[Do this]
Copy whichever lines contain the string "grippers".

[Information supplied]

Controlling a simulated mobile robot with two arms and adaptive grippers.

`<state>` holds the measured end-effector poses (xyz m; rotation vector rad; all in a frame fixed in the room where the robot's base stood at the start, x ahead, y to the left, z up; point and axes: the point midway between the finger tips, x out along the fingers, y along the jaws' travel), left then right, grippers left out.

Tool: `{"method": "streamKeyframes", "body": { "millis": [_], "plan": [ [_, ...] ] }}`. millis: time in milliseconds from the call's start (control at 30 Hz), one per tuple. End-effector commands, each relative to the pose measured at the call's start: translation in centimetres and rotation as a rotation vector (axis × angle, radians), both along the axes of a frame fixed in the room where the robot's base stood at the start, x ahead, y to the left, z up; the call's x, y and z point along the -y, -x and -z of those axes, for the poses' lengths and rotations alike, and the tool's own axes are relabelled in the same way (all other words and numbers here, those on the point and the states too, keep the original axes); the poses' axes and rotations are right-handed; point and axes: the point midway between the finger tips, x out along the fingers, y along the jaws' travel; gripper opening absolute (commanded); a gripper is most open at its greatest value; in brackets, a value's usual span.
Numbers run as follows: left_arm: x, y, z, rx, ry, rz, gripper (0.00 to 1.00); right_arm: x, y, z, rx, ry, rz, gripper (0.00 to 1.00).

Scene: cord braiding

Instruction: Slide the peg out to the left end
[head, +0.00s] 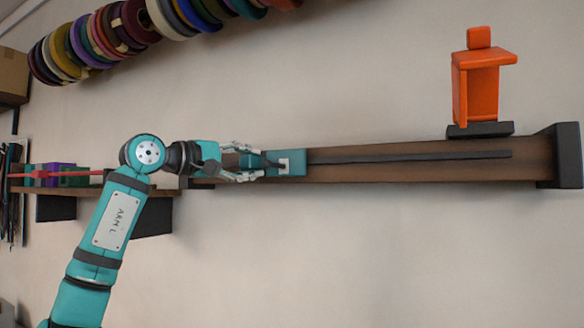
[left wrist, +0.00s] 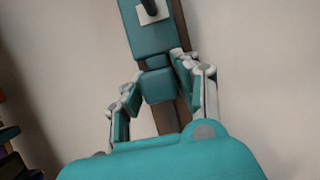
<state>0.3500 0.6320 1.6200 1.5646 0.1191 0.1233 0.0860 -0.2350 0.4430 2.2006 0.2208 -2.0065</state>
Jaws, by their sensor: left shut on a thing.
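The peg looks like a teal block (head: 297,162) with a white square plate, set on a long brown wooden rail (head: 400,173) near its left part. A dark slot line (head: 420,158) runs along the rail to the right of the block. My left gripper (head: 256,162) comes from the left and is shut on the peg's narrower left part. In the left wrist view, the fingers (left wrist: 158,82) lie on both sides of the teal block (left wrist: 150,40), whose white plate bears a dark stub. My right gripper is not in view.
An orange figure-like block (head: 482,88) stands on a dark pad above the rail's right part. A dark bracket (head: 563,155) closes the rail's right end. A shelf at left holds green and purple boxes (head: 68,172) and a red bar. Coloured spools (head: 90,45) hang above.

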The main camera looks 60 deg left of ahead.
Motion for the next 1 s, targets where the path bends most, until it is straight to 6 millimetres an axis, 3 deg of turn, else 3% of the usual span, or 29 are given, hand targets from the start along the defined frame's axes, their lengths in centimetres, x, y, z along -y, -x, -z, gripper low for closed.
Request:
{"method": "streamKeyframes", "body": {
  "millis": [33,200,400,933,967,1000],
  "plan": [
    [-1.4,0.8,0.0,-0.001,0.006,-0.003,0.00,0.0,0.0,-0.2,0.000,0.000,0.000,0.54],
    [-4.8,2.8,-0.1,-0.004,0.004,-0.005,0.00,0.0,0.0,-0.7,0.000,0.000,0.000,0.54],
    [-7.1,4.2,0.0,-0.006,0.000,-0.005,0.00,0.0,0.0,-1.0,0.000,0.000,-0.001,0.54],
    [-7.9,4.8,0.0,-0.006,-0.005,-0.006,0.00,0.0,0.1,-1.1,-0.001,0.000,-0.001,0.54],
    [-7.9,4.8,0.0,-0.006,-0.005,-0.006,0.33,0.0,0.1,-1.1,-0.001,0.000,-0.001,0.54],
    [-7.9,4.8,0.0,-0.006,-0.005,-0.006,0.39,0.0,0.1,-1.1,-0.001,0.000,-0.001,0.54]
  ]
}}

[Answer to this problem]
Controlling a simulated mobile robot with two arms and adaptive grippers.
`<state>` holds the measured end-effector poses (xyz m; rotation vector rad; all in a frame fixed in the room where the robot's base stood at the start, x ahead, y to the left, z up; point and axes: the point midway between the finger tips, x out along the fingers, y along the jaws' travel), left then right, grippers left out.

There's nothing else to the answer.